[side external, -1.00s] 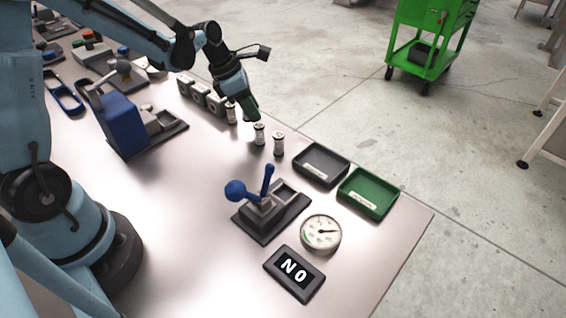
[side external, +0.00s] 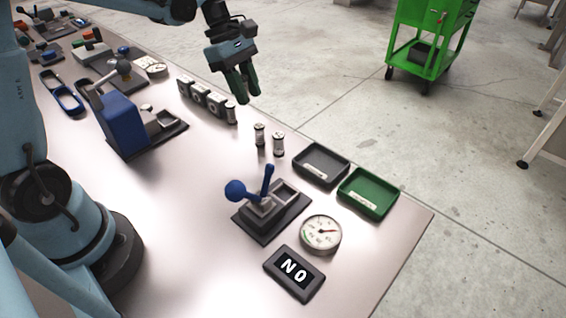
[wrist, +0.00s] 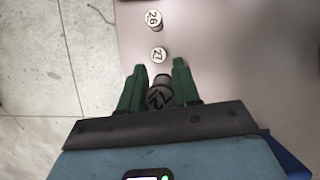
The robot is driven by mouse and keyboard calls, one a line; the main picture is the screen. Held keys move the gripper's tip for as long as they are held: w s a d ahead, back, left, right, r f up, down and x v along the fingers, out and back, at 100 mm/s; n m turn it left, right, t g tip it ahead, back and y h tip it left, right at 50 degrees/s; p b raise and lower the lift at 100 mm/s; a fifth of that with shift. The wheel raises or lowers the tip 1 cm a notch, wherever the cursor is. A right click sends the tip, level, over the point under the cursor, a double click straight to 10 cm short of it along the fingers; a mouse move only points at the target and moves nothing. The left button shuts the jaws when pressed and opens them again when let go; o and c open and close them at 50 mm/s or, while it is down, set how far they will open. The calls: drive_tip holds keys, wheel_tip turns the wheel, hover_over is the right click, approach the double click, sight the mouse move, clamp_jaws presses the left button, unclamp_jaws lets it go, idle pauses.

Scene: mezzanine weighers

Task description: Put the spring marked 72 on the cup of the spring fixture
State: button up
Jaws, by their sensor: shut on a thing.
------------------------------
* Description of the task
Return exactly what appears from the opening line of the material through the line with "[wrist, +0.00s]", apart from the pictures.

* Answer to this task
[side external, -1.00s] 
[side external, +0.00s] 
[wrist, +0.00s] 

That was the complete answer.